Sooner or later I was going to have to start the kit.


The box had to be opened and the sprue trees taken out. All 870 of them…The AS truck had already been built as part of a Soviet airfield but the main monster remained.


Amodels are flashy mouldings., and slightly friable plastic. Many of the parts would need sawing from the trees and careful sanding back. Fortunately most of the external surfaces looked well-detailed and clean.


There were duplicated trees as this is a four-engine aircraft and carries a full bomb load – not a lot of bombs, however, for the size of the finished model. The engines were under-powered and the wing was extra-large to compensate for this.


The turrets are discouragingly complex, with multiple clear mouldings and a lot of structure inside them. There are two unusual gunner’s positions in the aft part of the inner engine nacelles but these seem to be somewhat hidden in the finished model and may end up being hard to see.

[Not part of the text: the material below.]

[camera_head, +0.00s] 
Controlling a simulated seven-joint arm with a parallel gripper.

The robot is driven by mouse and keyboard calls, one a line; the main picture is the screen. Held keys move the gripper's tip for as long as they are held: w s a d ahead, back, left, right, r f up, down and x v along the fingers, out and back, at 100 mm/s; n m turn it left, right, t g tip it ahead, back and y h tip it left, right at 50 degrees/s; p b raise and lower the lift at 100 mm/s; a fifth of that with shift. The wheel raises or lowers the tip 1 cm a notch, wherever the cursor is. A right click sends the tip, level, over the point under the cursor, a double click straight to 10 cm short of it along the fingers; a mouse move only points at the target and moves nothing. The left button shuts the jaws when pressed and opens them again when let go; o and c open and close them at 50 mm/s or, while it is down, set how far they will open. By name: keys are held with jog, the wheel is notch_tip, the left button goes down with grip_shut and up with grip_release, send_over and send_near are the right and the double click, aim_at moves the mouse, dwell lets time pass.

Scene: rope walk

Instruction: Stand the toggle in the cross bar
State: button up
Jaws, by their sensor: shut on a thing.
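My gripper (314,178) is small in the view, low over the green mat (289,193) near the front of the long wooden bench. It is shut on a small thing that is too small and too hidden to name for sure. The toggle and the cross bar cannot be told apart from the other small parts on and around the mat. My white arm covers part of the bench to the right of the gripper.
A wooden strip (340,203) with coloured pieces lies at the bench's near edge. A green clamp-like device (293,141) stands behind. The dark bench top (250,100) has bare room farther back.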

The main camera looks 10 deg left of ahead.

Good wing mouldings, but broken into four panels for each wing, with complex shapes needing to match and be faired in. A wonderful big horizontal stabiliser that will tie together the aft part of the fuselage, but surprisingly complex fittings where the rudder and tail actuators turn. The rear turret is highly detailed inside.

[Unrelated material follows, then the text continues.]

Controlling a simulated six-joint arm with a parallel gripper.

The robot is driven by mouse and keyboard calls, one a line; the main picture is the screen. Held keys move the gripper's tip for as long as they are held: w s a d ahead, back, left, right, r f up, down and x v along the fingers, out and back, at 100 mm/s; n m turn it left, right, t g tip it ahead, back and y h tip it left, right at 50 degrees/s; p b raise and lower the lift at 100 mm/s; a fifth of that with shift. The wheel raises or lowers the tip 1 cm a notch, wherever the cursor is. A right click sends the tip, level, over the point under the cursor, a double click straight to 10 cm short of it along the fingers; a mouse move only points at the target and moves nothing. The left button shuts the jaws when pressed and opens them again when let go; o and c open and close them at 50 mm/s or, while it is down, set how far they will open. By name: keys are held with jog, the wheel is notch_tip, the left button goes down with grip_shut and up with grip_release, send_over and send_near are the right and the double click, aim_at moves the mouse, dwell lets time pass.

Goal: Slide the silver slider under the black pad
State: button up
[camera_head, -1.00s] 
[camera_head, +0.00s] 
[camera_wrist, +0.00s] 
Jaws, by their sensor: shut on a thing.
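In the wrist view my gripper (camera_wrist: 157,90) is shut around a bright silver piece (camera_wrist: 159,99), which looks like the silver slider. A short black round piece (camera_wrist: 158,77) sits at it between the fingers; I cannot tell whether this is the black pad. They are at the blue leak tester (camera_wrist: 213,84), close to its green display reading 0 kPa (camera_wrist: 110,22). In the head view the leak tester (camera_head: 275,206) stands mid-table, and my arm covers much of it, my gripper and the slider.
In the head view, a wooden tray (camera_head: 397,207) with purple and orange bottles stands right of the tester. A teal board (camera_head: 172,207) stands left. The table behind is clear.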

And the delight: black tyres with weight squash moulded into them.

The Amodel instruction sheets are diagrammatic, of course, but well-drawn and no mistakes discernable. The colour call-out is monochrome, but I’ll be choosing a simple scheme anyway.

The decal sheet is Sovietly sparse…though eastern European decals always want an overspray to keep them together and a considerable length of soaking time.